Hello zap,
Please also try testing atty's build without '-lavdopts idct=16' option (it forces armv5te optimized idct from ffmpeg, but atty's build should be able to use a more efficient iwmmxt optimized idct from IPP).
Anyway, as already mentioned in this thread, there is something wrong with mplayer running on Zaurus devices (or the devices with XScale core). For example, even Nokia 770 with 252MHz ARM9E cpu appears to be faster than Zaurus when playing this matrix video clip (time for decoding it is ~158 seconds). Though intuitively everything should be quite the opposite: Zaurus has a lot higher cpu clock frequency and supports iwmmxt SIMD instructions in addition to armv5te.
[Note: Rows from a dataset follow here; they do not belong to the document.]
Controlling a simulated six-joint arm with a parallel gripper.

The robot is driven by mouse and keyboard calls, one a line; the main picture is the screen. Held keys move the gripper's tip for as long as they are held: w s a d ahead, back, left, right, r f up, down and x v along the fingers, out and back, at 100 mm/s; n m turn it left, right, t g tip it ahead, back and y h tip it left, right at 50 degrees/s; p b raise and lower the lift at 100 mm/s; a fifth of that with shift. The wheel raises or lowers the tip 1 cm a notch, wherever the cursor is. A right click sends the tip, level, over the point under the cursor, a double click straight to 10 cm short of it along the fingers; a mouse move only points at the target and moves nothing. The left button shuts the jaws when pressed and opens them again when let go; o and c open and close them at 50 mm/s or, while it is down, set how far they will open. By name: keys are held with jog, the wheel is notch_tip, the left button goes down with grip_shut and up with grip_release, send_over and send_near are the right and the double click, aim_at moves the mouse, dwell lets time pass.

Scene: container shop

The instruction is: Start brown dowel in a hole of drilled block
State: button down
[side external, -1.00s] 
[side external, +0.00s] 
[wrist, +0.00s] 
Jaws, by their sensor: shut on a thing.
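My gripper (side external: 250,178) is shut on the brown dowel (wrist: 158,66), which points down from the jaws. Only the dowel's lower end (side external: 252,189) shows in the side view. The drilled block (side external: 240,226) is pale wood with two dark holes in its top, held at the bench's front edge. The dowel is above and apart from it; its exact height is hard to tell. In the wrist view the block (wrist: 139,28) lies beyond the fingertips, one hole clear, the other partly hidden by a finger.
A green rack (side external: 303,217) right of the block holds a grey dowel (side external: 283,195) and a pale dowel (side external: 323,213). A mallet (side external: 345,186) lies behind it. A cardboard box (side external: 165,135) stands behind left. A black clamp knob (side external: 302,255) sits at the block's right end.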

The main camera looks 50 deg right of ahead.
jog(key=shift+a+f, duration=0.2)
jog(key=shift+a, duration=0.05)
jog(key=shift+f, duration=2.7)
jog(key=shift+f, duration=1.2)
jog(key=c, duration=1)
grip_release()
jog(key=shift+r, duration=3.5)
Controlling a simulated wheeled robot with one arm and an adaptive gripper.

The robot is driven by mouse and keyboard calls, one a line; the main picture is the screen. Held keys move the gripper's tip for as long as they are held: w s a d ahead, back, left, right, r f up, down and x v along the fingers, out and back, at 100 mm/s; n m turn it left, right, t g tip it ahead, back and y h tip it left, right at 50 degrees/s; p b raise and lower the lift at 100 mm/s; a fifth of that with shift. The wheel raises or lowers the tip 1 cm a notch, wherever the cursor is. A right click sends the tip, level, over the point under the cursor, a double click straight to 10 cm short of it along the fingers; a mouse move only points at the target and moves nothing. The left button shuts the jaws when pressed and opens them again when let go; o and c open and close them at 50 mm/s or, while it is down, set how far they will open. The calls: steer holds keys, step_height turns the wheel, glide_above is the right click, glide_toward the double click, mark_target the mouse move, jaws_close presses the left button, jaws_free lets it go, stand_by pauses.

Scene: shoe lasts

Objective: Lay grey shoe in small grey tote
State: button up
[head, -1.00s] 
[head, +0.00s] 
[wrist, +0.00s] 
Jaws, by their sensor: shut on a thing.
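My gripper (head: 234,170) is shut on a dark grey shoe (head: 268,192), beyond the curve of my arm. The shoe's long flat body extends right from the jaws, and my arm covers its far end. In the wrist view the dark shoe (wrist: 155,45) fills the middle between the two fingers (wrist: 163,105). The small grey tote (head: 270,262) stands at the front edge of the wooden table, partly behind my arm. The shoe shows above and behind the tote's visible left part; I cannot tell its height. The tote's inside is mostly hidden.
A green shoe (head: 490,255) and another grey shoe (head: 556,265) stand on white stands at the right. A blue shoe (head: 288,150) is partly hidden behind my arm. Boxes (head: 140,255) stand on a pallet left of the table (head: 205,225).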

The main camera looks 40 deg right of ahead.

TCPMP might be an interesting option (for somebody else to try), but I'm satistied with mplayer/ffmpeg on Nokia 770 and N800 at the moment. Translating mplayer performance on Nokia 770 to 'TCMP percents', it would be something like 118%, and if we try to estimate how it would theoretically run at 624MHz, that would be ~290%. I know that this approximation is wrong as memory speed also does matter a lot, but anyway, looks like both TCPMP and ffmpeg should provide at least comparable performance.
In order to get optimal mplayer performance on Zaurus, somebody just needs to profile it there (doing it with gprof is quite simple), find performance bottlenecks and try to fix them. I might have a look at what's wrong if I got XScale device to experiment with (I had plans to buy some motorola EZX phone, A1200 or E6, but these plans are on hold now).